● **Input records**
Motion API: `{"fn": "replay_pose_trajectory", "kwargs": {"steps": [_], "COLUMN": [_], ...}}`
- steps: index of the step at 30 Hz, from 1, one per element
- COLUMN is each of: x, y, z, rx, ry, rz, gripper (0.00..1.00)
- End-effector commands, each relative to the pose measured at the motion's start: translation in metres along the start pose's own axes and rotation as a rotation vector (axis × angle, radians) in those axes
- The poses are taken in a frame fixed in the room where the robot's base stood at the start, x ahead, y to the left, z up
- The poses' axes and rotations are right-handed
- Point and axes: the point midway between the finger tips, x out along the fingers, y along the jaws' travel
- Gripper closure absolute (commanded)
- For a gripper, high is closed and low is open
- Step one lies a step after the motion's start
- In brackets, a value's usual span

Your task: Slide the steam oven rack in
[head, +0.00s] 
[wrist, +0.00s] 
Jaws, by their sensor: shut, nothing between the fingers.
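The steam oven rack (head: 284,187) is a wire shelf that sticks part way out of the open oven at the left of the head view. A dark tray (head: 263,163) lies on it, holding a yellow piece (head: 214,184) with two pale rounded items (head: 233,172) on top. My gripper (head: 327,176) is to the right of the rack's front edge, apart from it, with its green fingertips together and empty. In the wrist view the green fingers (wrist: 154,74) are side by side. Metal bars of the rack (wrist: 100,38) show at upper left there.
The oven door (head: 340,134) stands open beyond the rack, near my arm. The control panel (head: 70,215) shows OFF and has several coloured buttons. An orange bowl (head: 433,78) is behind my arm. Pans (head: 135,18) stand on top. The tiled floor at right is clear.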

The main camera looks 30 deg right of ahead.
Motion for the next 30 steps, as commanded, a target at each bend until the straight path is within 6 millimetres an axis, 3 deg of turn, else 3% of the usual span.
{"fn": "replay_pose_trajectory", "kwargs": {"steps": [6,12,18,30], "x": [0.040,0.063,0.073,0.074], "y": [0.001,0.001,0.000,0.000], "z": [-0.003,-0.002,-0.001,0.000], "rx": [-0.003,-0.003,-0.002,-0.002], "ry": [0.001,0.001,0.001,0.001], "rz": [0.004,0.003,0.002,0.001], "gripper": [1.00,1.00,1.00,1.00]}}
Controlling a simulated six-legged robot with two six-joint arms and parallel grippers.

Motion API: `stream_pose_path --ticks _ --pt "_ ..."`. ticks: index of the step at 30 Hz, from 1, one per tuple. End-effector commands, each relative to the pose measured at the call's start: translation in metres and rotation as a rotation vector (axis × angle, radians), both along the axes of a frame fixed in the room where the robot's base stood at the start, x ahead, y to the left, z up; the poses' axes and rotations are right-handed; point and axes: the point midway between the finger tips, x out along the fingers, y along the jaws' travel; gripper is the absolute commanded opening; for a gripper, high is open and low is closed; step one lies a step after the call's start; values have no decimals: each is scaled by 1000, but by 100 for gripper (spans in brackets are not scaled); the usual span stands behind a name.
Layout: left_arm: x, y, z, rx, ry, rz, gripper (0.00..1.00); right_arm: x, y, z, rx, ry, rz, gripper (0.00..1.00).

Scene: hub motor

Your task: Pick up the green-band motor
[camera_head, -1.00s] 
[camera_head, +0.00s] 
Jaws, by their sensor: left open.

● **Do this**
Scan the data above and copy every line with "task" in it.

● **Reply**
Your task: Slide the steam oven rack in
Your task: Pick up the green-band motor

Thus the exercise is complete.